EXERCISE —
What you return should match every record exactly, with the images removed.

RECORDS FOR THIS EXERCISE —

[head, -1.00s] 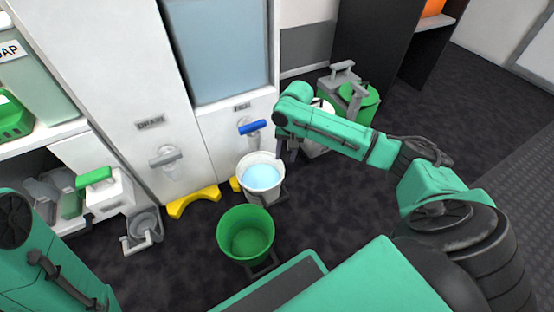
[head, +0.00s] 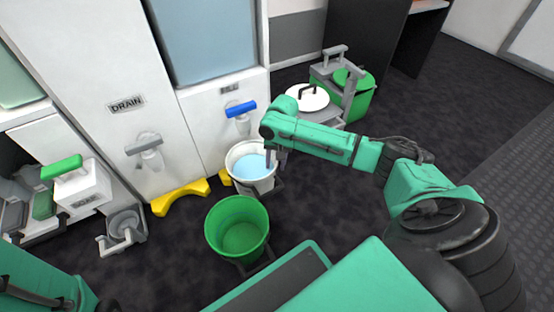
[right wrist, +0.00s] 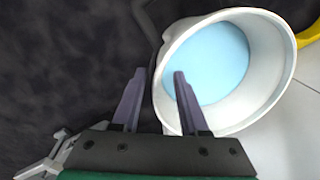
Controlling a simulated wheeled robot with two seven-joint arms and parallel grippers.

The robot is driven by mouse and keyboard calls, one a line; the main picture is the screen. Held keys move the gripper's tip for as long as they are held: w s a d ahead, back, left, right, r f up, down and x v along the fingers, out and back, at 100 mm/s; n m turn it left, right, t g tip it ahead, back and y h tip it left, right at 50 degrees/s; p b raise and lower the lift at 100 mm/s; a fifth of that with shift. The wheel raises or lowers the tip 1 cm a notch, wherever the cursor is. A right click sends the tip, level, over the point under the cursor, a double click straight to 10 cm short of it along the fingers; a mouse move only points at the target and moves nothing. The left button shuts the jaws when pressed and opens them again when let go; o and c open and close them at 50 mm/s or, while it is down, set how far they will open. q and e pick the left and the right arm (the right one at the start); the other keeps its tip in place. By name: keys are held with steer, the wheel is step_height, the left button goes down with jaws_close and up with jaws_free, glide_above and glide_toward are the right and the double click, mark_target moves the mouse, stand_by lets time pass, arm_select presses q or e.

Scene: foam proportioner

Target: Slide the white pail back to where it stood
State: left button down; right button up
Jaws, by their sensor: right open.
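The white pail (head: 238,150) stands on the floor below the blue-handled tap, with light blue liquid inside. In the right wrist view the pail (right wrist: 268,75) fills the upper right. My right gripper (head: 275,162) is open at the pail's right rim, pointing down. In the right wrist view its fingers (right wrist: 158,72) appear on either side of the rim, one over the inside and one outside. I cannot tell whether they touch it. My left arm shows at the lower left of the head view; its gripper is out of view.
A green bucket (head: 237,225) stands just in front of the pail. The blue-handled tap (head: 240,109) and drain tap (head: 144,146) are on the white cabinet. Yellow feet (head: 180,196) jut out below. A lidded white container (head: 306,98) and green bin (head: 360,92) stand behind my right arm.

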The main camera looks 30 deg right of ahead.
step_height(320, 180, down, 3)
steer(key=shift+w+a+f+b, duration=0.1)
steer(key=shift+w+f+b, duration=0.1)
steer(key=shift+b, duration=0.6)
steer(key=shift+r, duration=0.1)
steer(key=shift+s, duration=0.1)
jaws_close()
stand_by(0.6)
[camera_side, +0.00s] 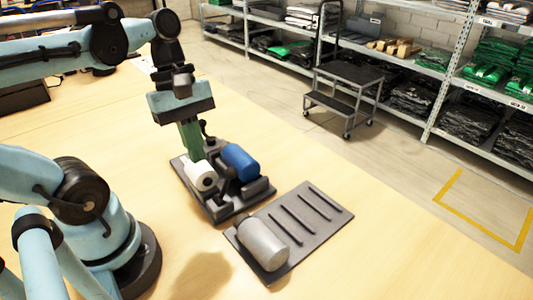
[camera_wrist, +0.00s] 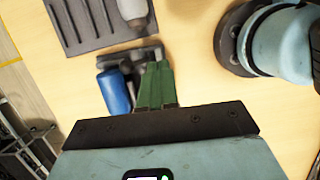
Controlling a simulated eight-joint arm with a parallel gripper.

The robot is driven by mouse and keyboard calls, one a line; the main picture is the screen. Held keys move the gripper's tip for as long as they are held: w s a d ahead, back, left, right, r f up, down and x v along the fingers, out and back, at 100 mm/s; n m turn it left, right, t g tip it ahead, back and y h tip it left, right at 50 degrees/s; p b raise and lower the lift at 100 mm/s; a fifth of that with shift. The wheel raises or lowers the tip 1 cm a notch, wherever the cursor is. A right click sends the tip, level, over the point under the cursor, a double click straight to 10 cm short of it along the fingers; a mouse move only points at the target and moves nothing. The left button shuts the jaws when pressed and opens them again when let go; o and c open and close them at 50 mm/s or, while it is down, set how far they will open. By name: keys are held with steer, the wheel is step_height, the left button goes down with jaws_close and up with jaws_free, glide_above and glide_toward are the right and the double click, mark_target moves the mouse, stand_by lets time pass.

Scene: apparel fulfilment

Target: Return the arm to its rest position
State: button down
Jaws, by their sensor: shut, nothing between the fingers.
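My gripper (camera_side: 191,141) points down over the dark holder (camera_side: 222,209) on the table, with its green fingers together and nothing between them. In the wrist view the green fingers (camera_wrist: 156,85) are side by side in front of the holder. A white roll (camera_side: 201,177) and a blue cylinder (camera_side: 240,162) lie in the holder. The fingertips are close to the white roll in the side view; I cannot tell whether they touch it. The blue cylinder (camera_wrist: 114,92) also shows in the wrist view, while the white roll is hidden there behind the fingers.
A grey slotted tray (camera_side: 318,212) lies beside the holder with a grey cylinder (camera_side: 262,243) at its near end. Bare tabletop (camera_side: 385,262) is to the right. A step cart (camera_side: 345,92) and stocked shelves (camera_side: 425,60) stand beyond the table.

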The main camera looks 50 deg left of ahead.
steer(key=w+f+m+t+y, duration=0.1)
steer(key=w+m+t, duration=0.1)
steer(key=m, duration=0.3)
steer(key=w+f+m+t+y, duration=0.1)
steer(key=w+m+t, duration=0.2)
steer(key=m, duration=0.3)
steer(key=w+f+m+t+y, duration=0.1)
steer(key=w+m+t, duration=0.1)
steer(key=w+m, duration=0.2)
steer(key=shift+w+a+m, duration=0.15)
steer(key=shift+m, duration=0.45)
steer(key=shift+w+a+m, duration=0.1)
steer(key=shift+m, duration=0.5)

EXERCISE RESULT —
[head, -1.00s] 
[head, +0.00s] 
[right wrist, +0.00s] 
Controlling a simulated wheeled robot with two seven-joint arms and parallel grippers.

The robot is driven by mouse and keyboard calls, one a line; the main picture is the screen. Held keys move the gripper's tip for as long as they are held: w s a d ahead, back, left, right, r f up, down and x v along the fingers, out and back, at 100 mm/s; n m turn it left, right, t g tip it ahead, back and y h tip it left, right at 50 degrees/s; p b raise and lower the lift at 100 mm/s; a fifth of that with shift. The wheel raises or lowers the tip 1 cm a notch, wherever the cursor is. A right click sends the tip, level, over the point under the cursor, a double click straight to 10 cm short of it along the fingers; a mouse move only points at the target and moves nothing. The left button shuts the jaws when pressed and opens them again when let go; o and c open and close them at 50 mm/s or, while it is down, set how far they will open. q and e pick the left and the right arm (the right one at the start); the other keeps its tip in place. By name: keys are held with steer, the wheel is step_height, the left button goes down with jaws_close and up with jaws_free, glide_above and glide_toward are the right and the double click, mark_target moves the mouse, stand_by lets time pass, arm_select presses q or e.

Scene: foam proportioner

Target: Slide the white pail back to where it stood
State: left button down; right button up
Jaws, by their sensor: right open.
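The white pail (head: 238,150) stands on the floor below the blue-handled tap, with light blue liquid inside. In the right wrist view the pail (right wrist: 268,75) fills the upper right. My right gripper (head: 275,162) is open at the pail's right rim, pointing down. In the right wrist view its fingers (right wrist: 158,72) appear on either side of the rim, one over the inside and one outside. I cannot tell whether they touch it. My left arm shows at the lower left of the head view; its gripper is out of view.
A green bucket (head: 237,225) stands just in front of the pail. The blue-handled tap (head: 240,109) and drain tap (head: 144,146) are on the white cabinet. Yellow feet (head: 180,196) jut out below. A lidded white container (head: 306,98) and green bin (head: 360,92) stand behind my right arm.

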The main camera looks 30 deg right of ahead.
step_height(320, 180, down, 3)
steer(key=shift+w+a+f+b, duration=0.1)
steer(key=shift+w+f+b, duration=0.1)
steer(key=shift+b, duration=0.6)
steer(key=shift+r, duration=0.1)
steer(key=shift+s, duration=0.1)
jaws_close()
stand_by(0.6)
[camera_side, +0.00s] 
[camera_wrist, +0.00s] 
Controlling a simulated eight-joint arm with a parallel gripper.

The robot is driven by mouse and keyboard calls, one a line; the main picture is the screen. Held keys move the gripper's tip for as long as they are held: w s a d ahead, back, left, right, r f up, down and x v along the fingers, out and back, at 100 mm/s; n m turn it left, right, t g tip it ahead, back and y h tip it left, right at 50 degrees/s; p b raise and lower the lift at 100 mm/s; a fifth of that with shift. The wheel raises or lowers the tip 1 cm a notch, wherever the cursor is. A right click sends the tip, level, over the point under the cursor, a double click straight to 10 cm short of it along the fingers; a mouse move only points at the target and moves nothing. The left button shuts the jaws when pressed and opens them again when let go; o and c open and close them at 50 mm/s or, while it is down, set how far they will open. By name: keys are held with steer, the wheel is step_height, the left button goes down with jaws_close and up with jaws_free, glide_above and glide_toward are the right and the double click, mark_target moves the mouse, stand_by lets time pass.

Scene: apparel fulfilment

Target: Return the arm to its rest position
State: button down
Jaws, by their sensor: shut, nothing between the fingers.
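My gripper (camera_side: 191,141) points down over the dark holder (camera_side: 222,209) on the table, with its green fingers together and nothing between them. In the wrist view the green fingers (camera_wrist: 156,85) are side by side in front of the holder. A white roll (camera_side: 201,177) and a blue cylinder (camera_side: 240,162) lie in the holder. The fingertips are close to the white roll in the side view; I cannot tell whether they touch it. The blue cylinder (camera_wrist: 114,92) also shows in the wrist view, while the white roll is hidden there behind the fingers.
A grey slotted tray (camera_side: 318,212) lies beside the holder with a grey cylinder (camera_side: 262,243) at its near end. Bare tabletop (camera_side: 385,262) is to the right. A step cart (camera_side: 345,92) and stocked shelves (camera_side: 425,60) stand beyond the table.

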The main camera looks 50 deg left of ahead.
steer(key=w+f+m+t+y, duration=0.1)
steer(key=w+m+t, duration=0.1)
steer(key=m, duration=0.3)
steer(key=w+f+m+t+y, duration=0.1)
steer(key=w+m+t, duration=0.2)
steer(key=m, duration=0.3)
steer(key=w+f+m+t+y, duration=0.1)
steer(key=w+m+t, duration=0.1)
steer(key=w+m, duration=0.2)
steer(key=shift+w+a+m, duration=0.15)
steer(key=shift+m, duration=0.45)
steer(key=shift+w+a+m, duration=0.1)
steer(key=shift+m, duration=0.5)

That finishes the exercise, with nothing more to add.